### Work to do
Pictures don't belong in the copy; print all the records exactly.

◇ ◇ ◇ ◇ ◇

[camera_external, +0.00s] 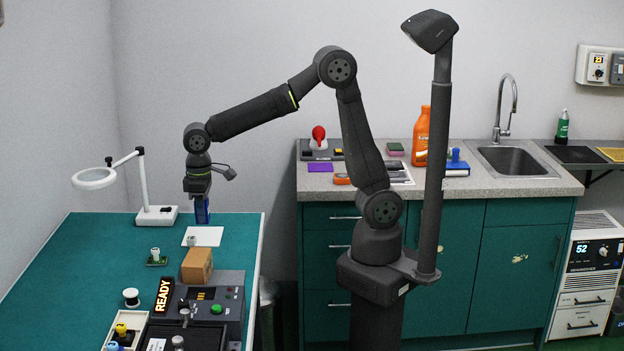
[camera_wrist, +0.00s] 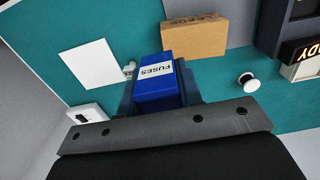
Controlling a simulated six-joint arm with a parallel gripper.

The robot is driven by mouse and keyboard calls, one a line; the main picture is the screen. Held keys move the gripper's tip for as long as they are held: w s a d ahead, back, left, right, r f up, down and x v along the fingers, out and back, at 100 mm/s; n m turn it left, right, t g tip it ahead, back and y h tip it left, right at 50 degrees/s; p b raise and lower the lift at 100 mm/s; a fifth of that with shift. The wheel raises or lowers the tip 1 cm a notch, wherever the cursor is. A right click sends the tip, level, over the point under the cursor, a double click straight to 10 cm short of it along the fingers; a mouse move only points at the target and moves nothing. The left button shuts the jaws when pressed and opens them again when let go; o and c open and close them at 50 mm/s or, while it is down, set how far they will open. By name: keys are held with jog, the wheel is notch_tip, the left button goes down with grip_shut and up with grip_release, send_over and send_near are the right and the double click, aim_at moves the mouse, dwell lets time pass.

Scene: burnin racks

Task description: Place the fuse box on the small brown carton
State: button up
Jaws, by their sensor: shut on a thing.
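The fuse box is a blue box with a white label reading FUSES; it fills the middle of the wrist view (camera_wrist: 155,78). In the external view the blue fuse box (camera_external: 202,212) hangs below my gripper (camera_external: 200,200) at the back of the green table. My gripper is shut on it, with a dark finger on each side of the box in the wrist view. The small brown carton (camera_external: 197,266) stands on the table nearer the camera, beside the dark console. In the wrist view the carton (camera_wrist: 194,38) lies just beyond the fuse box, apart from it.
A white sheet (camera_external: 203,236) lies flat between fuse box and carton. A magnifier lamp (camera_external: 157,216) stands at the left back. A small green board (camera_external: 156,259), a white spool (camera_external: 131,297) and the console with a READY sign (camera_external: 163,296) surround the carton. The table's left side is clear.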

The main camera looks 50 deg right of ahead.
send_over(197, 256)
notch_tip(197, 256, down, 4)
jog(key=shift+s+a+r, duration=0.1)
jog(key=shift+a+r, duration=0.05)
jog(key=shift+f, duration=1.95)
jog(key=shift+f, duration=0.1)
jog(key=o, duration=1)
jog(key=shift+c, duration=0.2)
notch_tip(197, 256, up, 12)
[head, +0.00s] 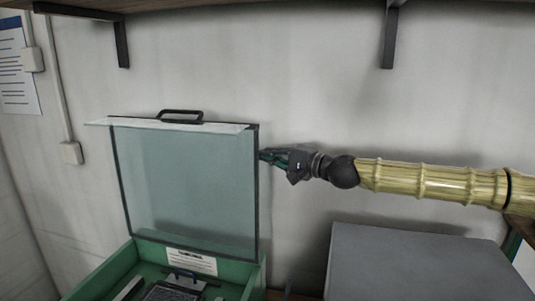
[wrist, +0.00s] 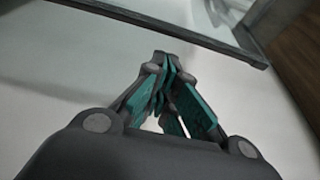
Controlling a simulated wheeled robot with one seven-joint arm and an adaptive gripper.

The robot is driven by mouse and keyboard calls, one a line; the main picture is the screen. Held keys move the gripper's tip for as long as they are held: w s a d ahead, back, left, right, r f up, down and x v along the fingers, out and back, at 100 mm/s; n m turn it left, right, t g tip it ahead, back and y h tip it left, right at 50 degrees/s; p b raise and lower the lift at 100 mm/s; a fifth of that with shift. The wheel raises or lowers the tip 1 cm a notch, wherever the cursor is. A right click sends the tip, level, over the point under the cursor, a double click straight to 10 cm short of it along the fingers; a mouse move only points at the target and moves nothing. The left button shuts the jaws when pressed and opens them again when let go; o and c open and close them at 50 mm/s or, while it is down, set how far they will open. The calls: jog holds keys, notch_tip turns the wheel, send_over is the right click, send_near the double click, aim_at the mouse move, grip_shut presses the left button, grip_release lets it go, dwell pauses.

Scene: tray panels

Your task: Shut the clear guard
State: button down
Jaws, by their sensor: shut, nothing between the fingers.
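The clear guard (head: 185,185) stands raised, nearly upright, at the back of the green tray (head: 252,280) in the head view. It has a dark frame, a pale top strip and a black handle (head: 180,115) on its top edge. My gripper (head: 264,155) is at the right edge of the guard, near its upper part, with its fingers shut and empty. Part of the fingertips may be behind the guard's edge; I cannot tell whether they touch it. In the wrist view, the shut teal fingers (wrist: 163,75) point toward a dark frame bar (wrist: 170,25).
A grey box (head: 415,265) stands to the right of the tray, below my arm. Shelf brackets (head: 389,38) hang from a shelf above. The wall is close behind the guard. Dark items (head: 172,292) and a label (head: 191,262) are in the tray.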

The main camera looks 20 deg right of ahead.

◇ ◇ ◇ ◇ ◇

### Output of the exercise
[camera_external, +0.00s] 
[camera_wrist, +0.00s] 
Controlling a simulated six-joint arm with a parallel gripper.

The robot is driven by mouse and keyboard calls, one a line; the main picture is the screen. Held keys move the gripper's tip for as long as they are held: w s a d ahead, back, left, right, r f up, down and x v along the fingers, out and back, at 100 mm/s; n m turn it left, right, t g tip it ahead, back and y h tip it left, right at 50 degrees/s; p b raise and lower the lift at 100 mm/s; a fifth of that with shift. The wheel raises or lowers the tip 1 cm a notch, wherever the cursor is. A right click sends the tip, level, over the point under the cursor, a double click straight to 10 cm short of it along the fingers; a mouse move only points at the target and moves nothing. The left button shuts the jaws when pressed and opens them again when let go; o and c open and close them at 50 mm/s or, while it is down, set how far they will open. By name: keys are held with jog, the wheel is notch_tip, the left button goes down with grip_shut and up with grip_release, send_over and send_near are the right and the double click, aim_at moves the mouse, dwell lets time pass.

Scene: burnin racks

Task description: Place the fuse box on the small brown carton
State: button up
Jaws, by their sensor: shut on a thing.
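The fuse box is a blue box with a white label reading FUSES; it fills the middle of the wrist view (camera_wrist: 155,78). In the external view the blue fuse box (camera_external: 202,212) hangs below my gripper (camera_external: 200,200) at the back of the green table. My gripper is shut on it, with a dark finger on each side of the box in the wrist view. The small brown carton (camera_external: 197,266) stands on the table nearer the camera, beside the dark console. In the wrist view the carton (camera_wrist: 194,38) lies just beyond the fuse box, apart from it.
A white sheet (camera_external: 203,236) lies flat between fuse box and carton. A magnifier lamp (camera_external: 157,216) stands at the left back. A small green board (camera_external: 156,259), a white spool (camera_external: 131,297) and the console with a READY sign (camera_external: 163,296) surround the carton. The table's left side is clear.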

The main camera looks 50 deg right of ahead.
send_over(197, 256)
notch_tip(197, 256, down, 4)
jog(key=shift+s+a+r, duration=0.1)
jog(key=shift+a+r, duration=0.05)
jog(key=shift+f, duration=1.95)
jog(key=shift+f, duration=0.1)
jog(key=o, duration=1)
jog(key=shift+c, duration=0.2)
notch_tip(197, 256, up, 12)
[head, +0.00s] 
[wrist, +0.00s] 
Controlling a simulated wheeled robot with one seven-joint arm and an adaptive gripper.

The robot is driven by mouse and keyboard calls, one a line; the main picture is the screen. Held keys move the gripper's tip for as long as they are held: w s a d ahead, back, left, right, r f up, down and x v along the fingers, out and back, at 100 mm/s; n m turn it left, right, t g tip it ahead, back and y h tip it left, right at 50 degrees/s; p b raise and lower the lift at 100 mm/s; a fifth of that with shift. The wheel raises or lowers the tip 1 cm a notch, wherever the cursor is. A right click sends the tip, level, over the point under the cursor, a double click straight to 10 cm short of it along the fingers; a mouse move only points at the target and moves nothing. The left button shuts the jaws when pressed and opens them again when let go; o and c open and close them at 50 mm/s or, while it is down, set how far they will open. The calls: jog holds keys, notch_tip turns the wheel, send_over is the right click, send_near the double click, aim_at the mouse move, grip_shut presses the left button, grip_release lets it go, dwell pauses.

Scene: tray panels

Your task: Shut the clear guard
State: button down
Jaws, by their sensor: shut, nothing between the fingers.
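The clear guard (head: 185,185) stands raised, nearly upright, at the back of the green tray (head: 252,280) in the head view. It has a dark frame, a pale top strip and a black handle (head: 180,115) on its top edge. My gripper (head: 264,155) is at the right edge of the guard, near its upper part, with its fingers shut and empty. Part of the fingertips may be behind the guard's edge; I cannot tell whether they touch it. In the wrist view, the shut teal fingers (wrist: 163,75) point toward a dark frame bar (wrist: 170,25).
A grey box (head: 415,265) stands to the right of the tray, below my arm. Shelf brackets (head: 389,38) hang from a shelf above. The wall is close behind the guard. Dark items (head: 172,292) and a label (head: 191,262) are in the tray.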

The main camera looks 20 deg right of ahead.

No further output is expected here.